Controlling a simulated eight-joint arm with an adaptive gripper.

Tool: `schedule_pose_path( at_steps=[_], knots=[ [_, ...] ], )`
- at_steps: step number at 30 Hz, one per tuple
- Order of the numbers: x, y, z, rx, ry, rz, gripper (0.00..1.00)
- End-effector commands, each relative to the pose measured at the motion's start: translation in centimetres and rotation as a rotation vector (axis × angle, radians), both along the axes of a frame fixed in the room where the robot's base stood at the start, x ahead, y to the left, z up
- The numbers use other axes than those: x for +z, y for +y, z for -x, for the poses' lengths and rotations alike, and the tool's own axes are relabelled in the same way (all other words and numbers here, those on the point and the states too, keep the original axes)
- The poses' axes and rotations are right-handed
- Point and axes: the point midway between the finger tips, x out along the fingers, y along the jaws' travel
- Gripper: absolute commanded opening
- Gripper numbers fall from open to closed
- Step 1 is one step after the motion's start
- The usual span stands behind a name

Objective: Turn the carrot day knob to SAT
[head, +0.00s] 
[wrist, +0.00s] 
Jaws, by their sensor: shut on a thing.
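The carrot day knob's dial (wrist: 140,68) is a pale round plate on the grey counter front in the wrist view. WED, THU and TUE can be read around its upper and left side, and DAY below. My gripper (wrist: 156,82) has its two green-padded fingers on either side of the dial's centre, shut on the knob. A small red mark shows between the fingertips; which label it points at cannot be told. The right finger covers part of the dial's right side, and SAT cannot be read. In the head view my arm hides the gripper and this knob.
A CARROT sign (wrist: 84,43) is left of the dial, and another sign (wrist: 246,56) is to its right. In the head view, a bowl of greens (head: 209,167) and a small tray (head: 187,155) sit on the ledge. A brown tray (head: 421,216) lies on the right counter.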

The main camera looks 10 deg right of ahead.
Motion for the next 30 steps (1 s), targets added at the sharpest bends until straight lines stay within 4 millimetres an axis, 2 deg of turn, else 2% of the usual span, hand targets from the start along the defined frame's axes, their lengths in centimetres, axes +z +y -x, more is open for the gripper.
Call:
......
■ **Short exercise**
Return exactly the lines of the data, and only those, from the line with "Motion for the" through the last line, inclusive.

■ **Result of this exercise**
Motion for the next 30 steps (1 s), targets added at the sharpest bends until straight lines stay within 4 millimetres an axis, 2 deg of turn, else 2% of the usual span, hand targets from the start along the defined frame's axes, their lengths in centimetres, axes +z +y -x, more is open for the gripper.
Call:

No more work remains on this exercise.